The documentation concerning the dismantling of a houseboat
Exhibition the art hall, Moscow Russia 1999
In 1999 I had my first art show in Moscow. When I got the invitation two years earlier that I was welcome to have an exposition in the art hall, Gallery A3, in Moscow I was very exited over the possibility to show my work for a big audience.
At the same time I was worried because I had started to use a new technique. I had a big exhibition in the Culture house of Stockholm with an extremely good photographer named Kia Naddermier. We had been working together with the exhibition, where we tried to get abstract painting and photography to work together. I was painting on a naked model and Kia was using the camera, documenting the wet paint on the skin.
At first we didn’t know how to present the work. We didn’t want anything that was associated with photo nor with paintings so we developed a technique, a monotype on aluminium, to present our work.

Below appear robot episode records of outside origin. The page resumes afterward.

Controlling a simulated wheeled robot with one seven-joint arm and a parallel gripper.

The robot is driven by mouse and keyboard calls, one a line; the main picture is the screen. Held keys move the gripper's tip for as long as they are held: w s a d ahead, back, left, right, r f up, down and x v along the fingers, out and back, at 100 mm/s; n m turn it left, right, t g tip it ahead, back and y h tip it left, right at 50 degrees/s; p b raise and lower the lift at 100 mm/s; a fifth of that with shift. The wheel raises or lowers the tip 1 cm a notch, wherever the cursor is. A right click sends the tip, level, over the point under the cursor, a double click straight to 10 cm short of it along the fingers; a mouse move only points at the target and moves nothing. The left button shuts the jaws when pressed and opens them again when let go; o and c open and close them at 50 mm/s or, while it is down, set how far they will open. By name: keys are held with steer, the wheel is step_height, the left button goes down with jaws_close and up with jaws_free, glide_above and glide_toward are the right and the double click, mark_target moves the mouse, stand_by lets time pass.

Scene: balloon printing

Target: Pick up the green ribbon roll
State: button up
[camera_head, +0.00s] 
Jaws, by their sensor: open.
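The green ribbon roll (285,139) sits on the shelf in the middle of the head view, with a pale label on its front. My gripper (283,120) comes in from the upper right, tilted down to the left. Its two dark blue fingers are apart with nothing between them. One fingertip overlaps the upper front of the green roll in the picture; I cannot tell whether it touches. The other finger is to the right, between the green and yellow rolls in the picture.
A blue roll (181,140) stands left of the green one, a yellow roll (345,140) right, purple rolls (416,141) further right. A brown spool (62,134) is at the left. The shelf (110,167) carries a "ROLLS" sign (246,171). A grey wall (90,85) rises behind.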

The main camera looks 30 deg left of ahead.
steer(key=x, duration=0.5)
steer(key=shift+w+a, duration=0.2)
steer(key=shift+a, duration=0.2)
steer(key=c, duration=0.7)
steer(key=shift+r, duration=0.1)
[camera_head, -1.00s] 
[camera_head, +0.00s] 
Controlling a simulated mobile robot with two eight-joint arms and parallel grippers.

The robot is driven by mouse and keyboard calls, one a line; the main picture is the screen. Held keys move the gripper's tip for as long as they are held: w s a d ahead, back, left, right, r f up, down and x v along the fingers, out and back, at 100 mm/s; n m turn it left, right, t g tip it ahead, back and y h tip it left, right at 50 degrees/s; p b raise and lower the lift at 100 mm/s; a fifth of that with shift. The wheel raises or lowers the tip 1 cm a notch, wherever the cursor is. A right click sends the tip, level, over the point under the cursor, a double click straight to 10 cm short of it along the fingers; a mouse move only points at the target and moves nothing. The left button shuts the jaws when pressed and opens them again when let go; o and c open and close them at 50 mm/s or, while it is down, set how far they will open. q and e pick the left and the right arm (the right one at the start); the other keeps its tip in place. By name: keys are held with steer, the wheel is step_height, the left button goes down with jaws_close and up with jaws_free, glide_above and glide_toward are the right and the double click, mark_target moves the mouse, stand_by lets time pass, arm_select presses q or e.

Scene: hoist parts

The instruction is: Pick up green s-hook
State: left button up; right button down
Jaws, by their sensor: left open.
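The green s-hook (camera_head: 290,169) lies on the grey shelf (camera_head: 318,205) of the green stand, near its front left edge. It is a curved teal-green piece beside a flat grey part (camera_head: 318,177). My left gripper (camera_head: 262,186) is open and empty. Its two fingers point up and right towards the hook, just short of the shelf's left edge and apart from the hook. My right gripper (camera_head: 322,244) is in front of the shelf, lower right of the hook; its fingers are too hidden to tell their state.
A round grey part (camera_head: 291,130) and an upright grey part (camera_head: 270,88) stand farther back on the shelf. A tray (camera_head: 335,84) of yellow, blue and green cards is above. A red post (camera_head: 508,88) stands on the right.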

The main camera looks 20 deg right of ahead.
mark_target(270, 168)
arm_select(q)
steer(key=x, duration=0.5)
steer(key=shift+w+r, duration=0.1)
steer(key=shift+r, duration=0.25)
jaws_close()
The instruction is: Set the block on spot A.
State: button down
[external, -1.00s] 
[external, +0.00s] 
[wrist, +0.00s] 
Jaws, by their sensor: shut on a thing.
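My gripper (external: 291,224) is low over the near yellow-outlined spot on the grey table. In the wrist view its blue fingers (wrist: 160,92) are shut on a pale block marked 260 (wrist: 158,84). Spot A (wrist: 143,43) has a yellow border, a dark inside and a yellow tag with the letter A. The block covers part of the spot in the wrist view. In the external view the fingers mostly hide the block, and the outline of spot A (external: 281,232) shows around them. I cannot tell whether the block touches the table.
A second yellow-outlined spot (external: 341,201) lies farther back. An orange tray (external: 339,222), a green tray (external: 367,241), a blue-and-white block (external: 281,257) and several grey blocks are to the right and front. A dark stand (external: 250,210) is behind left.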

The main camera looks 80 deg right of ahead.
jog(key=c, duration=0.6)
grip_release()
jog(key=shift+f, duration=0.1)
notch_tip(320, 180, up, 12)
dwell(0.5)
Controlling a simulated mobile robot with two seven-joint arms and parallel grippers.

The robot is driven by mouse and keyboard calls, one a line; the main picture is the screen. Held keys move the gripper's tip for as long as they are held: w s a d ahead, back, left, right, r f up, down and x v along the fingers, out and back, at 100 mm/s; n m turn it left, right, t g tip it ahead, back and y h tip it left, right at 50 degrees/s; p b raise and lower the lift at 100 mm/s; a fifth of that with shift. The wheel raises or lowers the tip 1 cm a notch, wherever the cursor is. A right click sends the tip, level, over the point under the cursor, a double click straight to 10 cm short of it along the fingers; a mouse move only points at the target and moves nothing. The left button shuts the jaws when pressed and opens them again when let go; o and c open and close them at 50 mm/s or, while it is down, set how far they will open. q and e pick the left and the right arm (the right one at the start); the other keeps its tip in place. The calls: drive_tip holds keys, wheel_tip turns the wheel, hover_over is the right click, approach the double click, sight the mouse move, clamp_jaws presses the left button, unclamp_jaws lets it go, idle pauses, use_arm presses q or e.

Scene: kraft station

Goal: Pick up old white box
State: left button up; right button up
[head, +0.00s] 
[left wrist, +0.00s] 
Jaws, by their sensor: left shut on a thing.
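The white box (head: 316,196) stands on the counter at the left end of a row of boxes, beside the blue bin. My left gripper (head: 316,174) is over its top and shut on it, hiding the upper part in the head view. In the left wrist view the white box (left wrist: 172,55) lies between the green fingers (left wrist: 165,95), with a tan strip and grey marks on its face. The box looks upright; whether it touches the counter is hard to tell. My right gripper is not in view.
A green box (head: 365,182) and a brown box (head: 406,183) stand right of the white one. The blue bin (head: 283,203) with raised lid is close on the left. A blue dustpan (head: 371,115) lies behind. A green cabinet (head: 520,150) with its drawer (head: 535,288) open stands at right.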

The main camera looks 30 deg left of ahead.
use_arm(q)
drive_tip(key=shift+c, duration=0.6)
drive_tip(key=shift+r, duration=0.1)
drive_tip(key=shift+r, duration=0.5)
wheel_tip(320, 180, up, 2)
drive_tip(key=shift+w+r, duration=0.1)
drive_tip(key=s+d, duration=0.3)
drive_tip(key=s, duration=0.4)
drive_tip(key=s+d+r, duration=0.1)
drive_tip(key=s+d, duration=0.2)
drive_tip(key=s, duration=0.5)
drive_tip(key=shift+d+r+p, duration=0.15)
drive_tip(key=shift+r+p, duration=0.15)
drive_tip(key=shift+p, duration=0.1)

The problem was that the art hall in Moscow had only seen my abstract work and not my recently figurative work that was based on photos. I hadn’t given up the abstract painting but I was moving away from it.
In that time I bought a “new” wreck from 1893, an old ferry boat that would need a lot of care and time before I could use it as my home and studio. I already had a houseboat but that was the kind of houseboat that the local government in Stockholm don’t want to have in the harbours. So I had to choose between selling the old boat cheap or taking it apart. I had built it myself seven years earlier and it was partly built in aluminium. I was forced by time too, because I couldn’t let it stay where it was…
When I finally decided to take it apart and make an art project from the documentation from the dismantling, I was relived. It was art by necessity. It wasn’t a decision of mine anymore, it was a fact and I didn’t have to have any intellectual doubts. There was a pregnant silence.